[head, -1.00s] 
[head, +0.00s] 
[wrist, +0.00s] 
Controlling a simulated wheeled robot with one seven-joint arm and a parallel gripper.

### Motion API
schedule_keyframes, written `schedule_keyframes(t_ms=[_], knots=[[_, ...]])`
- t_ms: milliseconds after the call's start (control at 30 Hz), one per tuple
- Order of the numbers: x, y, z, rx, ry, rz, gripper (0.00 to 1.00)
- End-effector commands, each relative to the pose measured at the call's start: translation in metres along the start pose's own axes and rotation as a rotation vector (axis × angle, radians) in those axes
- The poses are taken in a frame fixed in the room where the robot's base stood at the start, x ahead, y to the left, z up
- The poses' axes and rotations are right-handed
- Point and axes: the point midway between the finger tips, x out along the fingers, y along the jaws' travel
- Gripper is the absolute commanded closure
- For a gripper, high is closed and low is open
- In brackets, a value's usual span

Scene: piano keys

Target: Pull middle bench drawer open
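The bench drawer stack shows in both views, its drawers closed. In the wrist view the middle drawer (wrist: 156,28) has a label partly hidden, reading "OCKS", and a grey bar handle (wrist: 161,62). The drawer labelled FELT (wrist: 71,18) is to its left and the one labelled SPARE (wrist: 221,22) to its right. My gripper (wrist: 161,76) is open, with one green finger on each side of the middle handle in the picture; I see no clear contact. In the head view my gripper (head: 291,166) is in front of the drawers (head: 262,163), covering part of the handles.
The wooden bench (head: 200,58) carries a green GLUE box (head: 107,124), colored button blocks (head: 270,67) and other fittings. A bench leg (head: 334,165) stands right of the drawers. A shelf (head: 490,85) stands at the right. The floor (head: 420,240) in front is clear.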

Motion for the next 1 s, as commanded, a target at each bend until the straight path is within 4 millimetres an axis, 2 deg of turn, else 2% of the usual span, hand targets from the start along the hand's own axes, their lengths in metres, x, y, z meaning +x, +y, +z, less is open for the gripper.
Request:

■ WHAT THE TASK REQUIRES ■
Report the number of lines above that contain the word "span", and only that number.

■ EXERCISE RESPONSE ■
2